Persona batte con martelletto sul tavolo.
Der Vorsteher des Eidgenössischen Departements für auswärtige Angelegenheiten, Ignazio Cassis, eröffnet die Sitzung des UNO-Sicherheitsrats am 30. Mai 2023 in New York. Copyright 2023 The Associated Press. All Rights Reserved.

Am Mittwoch endete in New York die einmonatige Präsidentschaft der Schweiz im UNO-Sicherheitsrat. Die Schweizer Diplomatie sei an ihre Kapazitätsgrenze gestossen, sagt Aussenminister Ignazio Cassis im Interview.

RSI: Der Direktor der Internationalen Atomenergie-Organisation (IAEO), Rafael Grossi, hat auf Einladung der Schweiz vor dem Sicherheitsrat einen Plan vorgestellt, um eine nukleare Katastrophe im ukrainischen Kraftwerk Saporischschja zu verhindern. Sie bezeichneten diesen Plan als “einen kleinen grossen Schritt nach vorn”. Warum?

Ignazio Cassis: Das Kernkraftwerk Saporischschja ist mit seinen sechs Reaktoren das grösste in Europa. Ein nuklearer Unfall wäre eine humanitäre Katastrophe nicht nur für die Ukraine und Russland, sondern für alle Länder bis hin nach Osteuropa. Die Anlage befindet sich direkt an der Kampflinie zwischen der Ukraine und Russland und ist jetzt teilweise von den Russen besetzt.

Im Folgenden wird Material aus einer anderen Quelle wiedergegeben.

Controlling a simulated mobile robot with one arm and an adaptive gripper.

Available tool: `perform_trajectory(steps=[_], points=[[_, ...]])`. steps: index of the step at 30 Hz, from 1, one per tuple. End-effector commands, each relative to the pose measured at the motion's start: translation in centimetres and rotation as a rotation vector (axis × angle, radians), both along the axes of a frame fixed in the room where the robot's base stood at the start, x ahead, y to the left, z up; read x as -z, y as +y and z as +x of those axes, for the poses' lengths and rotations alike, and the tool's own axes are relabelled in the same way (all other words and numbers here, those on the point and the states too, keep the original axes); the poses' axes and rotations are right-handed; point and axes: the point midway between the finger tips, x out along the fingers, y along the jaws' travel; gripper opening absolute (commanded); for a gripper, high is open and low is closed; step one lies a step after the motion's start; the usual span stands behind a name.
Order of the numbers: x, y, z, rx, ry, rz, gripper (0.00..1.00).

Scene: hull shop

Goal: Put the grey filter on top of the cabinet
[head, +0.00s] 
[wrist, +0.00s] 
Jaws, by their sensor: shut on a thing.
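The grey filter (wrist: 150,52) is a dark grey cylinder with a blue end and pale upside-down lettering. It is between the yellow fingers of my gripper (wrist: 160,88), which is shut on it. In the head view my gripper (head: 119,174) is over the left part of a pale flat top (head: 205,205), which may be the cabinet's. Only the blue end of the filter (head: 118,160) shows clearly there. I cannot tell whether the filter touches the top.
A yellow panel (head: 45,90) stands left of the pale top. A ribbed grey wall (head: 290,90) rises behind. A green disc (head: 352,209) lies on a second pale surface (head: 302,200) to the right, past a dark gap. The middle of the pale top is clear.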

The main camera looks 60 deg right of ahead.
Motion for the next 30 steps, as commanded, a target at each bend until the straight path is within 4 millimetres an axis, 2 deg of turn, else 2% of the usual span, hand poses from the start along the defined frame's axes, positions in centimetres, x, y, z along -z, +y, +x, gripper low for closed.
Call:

Da es nicht möglich ist, diesen Ort in eine Schutzzone zu verwandeln, und der Konflikt noch nicht beigelegt werden kann, müssen wir einen Weg finden, um das Risiko zu verringern, dass er angegriffen und als Militärbasis genutzt wird.

Diese beiden Elemente sind zwei der fünf Grundsätze, die vom UN-Sicherheitsrat erörtert und von allen unterstützt wurden. Auch von der Ukraine und Russland.

Der Monat der Schweizer Präsidentschaft ist abgelaufen. Können Sie eine erste Bilanz ziehen?

Es war ein sehr arbeitsreicher Monat. Wir haben erst vor zwei Wochen, also mitten im Präsidialmonat, mit den Vorbereitungen für die Sitzung über das Kernkraftwerk begonnen, nachdem sich eine Gelegenheit mit Rafael Grossi, dem Generaldirektor der IAEO, ergeben hatte. Bei diesem Thema arbeitete ich gut mit Grossi zusammen, und er mit mir.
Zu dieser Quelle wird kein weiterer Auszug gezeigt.